Copy out each line in the material below that has the word "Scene".
[START OF Excerpted records]
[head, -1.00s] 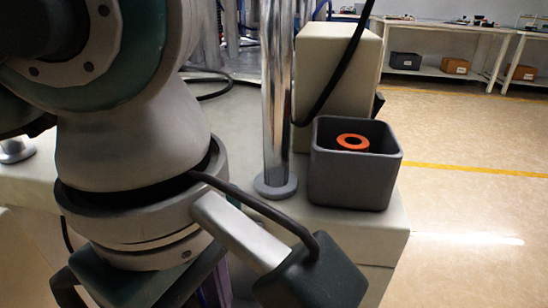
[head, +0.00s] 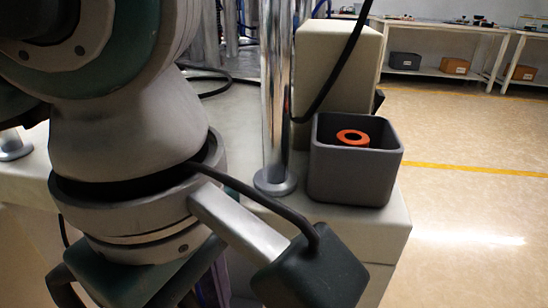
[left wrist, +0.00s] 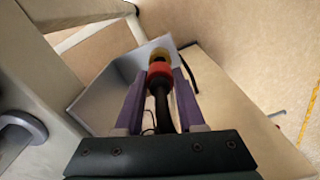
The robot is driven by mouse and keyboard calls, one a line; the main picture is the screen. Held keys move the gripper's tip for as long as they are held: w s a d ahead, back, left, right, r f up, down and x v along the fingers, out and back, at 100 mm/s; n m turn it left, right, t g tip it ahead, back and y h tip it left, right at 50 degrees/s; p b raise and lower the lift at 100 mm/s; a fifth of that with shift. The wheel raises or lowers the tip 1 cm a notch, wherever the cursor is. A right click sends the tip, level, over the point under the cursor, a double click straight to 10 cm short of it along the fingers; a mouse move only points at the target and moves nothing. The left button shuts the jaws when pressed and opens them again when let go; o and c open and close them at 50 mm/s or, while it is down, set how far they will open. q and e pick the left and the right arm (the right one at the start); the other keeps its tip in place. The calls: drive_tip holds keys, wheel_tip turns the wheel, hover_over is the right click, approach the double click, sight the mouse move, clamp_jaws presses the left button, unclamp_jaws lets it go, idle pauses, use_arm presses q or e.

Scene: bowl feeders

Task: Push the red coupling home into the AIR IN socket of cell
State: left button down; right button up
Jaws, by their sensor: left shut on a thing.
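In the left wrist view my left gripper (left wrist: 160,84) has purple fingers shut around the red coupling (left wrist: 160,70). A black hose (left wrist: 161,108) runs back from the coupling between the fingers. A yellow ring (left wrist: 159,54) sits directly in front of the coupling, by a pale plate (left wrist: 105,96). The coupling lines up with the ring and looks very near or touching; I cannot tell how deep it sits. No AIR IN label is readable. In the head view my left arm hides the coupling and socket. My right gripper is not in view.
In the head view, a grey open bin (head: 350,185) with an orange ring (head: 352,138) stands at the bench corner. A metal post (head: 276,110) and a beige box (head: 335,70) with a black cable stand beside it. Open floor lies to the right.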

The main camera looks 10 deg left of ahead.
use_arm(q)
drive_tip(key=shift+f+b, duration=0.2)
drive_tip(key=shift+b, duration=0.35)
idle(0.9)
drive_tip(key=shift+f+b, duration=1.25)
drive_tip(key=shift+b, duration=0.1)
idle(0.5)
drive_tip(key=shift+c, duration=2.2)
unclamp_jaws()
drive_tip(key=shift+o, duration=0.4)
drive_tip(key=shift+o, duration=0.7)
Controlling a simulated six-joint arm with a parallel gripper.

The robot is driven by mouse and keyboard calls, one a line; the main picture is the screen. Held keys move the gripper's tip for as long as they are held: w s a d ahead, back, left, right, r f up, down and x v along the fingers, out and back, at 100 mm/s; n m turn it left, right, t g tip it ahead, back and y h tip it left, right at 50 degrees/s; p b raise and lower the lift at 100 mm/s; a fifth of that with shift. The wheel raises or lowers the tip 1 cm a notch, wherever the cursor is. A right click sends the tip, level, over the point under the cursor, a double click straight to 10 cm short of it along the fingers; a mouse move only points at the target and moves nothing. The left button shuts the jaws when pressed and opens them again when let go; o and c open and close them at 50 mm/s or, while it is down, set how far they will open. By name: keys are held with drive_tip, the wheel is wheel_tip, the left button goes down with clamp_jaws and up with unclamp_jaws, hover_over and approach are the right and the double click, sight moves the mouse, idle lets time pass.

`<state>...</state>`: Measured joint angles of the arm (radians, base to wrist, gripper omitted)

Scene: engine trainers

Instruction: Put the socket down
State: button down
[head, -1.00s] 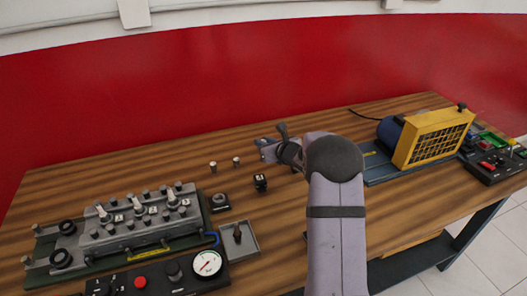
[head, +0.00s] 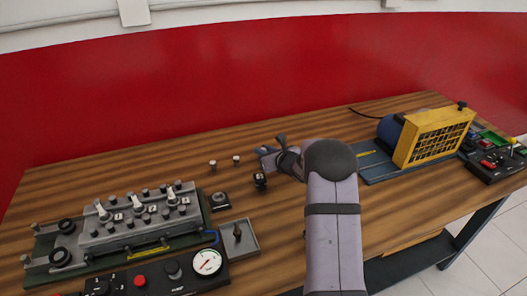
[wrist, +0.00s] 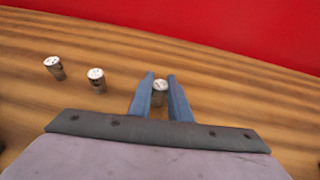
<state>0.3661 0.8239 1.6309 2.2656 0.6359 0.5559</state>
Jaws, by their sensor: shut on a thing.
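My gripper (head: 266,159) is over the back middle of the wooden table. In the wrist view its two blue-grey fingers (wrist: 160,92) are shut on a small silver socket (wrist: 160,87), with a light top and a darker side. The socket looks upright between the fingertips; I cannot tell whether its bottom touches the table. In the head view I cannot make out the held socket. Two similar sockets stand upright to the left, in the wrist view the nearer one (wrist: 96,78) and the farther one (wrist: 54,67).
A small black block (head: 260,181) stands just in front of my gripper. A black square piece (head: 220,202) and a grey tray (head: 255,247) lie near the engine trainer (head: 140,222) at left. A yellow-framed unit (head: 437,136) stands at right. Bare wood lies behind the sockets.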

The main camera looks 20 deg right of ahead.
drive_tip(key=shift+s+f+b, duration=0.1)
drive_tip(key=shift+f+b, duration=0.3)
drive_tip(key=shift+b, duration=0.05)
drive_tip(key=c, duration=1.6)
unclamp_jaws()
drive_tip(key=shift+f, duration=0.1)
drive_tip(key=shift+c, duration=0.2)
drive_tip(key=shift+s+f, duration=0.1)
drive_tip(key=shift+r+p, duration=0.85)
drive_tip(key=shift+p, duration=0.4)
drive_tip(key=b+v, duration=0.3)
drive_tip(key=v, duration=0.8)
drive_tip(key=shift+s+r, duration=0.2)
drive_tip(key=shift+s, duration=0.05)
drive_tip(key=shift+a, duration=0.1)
[END OF Excerpted records]
- **Answer to this problem**
Scene: bowl feeders
Scene: engine trainers

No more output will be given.